Historically, financial advisers recommended saving up for retirement. However, in today's economic environment, Canadians are carrying debts that accumulated while they were struggling to keep up with living expenses. As they got back on their feet, they were overwhelmed with huge loan payments.

The traditional advice that once held five years ago has been tossed out the door. It's time to pay the piper and then make contributions to your RRSP.

"You cannot go into retirement with debt," financial adviser Judith Cane told The Canadian Press. "Paying down consumer debt is just as important as building up a financial buffer for retirement."

It's a bad idea to get a loan to make a contribution to an RRSP if you already have significant debt, she adds. The money that comes back to you will have to be used to pay down the loan, and you won't be any further ahead as loan costs are higher.

The decision to contribute to an RRSP is contingent on many factors, including age, marital status, job situation and debt load. A person in their 20s could forgo the RRSP contributions if they find themselves with significant credit card debt. They should focus on paying off the debt before signing on for an RRSP. A person in their 40s should contribute steady amounts into an RRSP while paying off their debt as quickly as possible.
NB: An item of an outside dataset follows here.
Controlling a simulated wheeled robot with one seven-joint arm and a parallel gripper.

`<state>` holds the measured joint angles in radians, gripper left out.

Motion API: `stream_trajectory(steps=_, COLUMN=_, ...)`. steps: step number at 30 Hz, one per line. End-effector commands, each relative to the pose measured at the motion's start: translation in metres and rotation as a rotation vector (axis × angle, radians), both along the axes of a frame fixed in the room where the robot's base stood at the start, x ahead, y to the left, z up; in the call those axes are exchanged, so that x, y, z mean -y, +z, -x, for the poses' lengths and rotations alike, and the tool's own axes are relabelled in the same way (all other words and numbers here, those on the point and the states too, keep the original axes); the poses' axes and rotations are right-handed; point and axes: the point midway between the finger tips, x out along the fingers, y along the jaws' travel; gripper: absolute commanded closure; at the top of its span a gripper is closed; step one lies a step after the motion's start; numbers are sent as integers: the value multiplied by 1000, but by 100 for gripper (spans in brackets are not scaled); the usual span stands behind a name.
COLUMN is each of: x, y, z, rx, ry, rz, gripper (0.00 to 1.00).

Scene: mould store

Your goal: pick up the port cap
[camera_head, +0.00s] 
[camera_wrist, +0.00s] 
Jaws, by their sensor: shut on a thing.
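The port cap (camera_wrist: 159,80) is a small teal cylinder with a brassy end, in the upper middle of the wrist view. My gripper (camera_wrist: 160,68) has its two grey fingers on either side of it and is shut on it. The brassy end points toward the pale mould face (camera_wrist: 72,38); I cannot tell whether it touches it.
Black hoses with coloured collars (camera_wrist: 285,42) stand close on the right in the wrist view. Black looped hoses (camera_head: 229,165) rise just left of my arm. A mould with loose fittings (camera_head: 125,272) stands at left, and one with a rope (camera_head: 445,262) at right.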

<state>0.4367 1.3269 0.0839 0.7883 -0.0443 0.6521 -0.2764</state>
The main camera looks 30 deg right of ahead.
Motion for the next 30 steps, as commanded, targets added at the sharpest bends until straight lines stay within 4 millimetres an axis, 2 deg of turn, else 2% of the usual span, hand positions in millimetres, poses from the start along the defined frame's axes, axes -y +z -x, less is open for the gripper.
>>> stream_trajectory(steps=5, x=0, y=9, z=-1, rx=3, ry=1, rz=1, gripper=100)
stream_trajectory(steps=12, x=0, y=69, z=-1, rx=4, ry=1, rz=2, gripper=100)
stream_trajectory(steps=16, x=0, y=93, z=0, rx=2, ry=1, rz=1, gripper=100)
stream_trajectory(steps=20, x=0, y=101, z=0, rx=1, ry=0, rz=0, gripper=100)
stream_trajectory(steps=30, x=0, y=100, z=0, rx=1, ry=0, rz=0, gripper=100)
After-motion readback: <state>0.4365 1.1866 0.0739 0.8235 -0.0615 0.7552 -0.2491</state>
Jamie Golombek from CIBC Private Wealth Management has excellent advice on how to save money in today's challenging times: Tax-free savings accounts should become the "No. 1 source" for retirement savings, as long as the federal government doesn't change the rules governing them. Anyone over 18 can deposit up to $5,000 of savings per year without being taxed on the earnings.

People in a low tax bracket should take full advantage of their tax-free savings account before making deposits into an RRSP, he adds. With a tax-free savings account, when you withdraw funds, they are 100 per cent tax free.

However, if you find you are able to put your $5,000 a year into a tax-free savings account and still have savings left over to buy an RRSP, then go ahead and do both, he advises. RRSPs not only decrease income tax paid initially, but also are a tax deduction and a tax deferral at a lower rate when withdrawn at retirement.

At the end of the day, every Canadian should pay off their debts first before worrying about building up their retirement fund.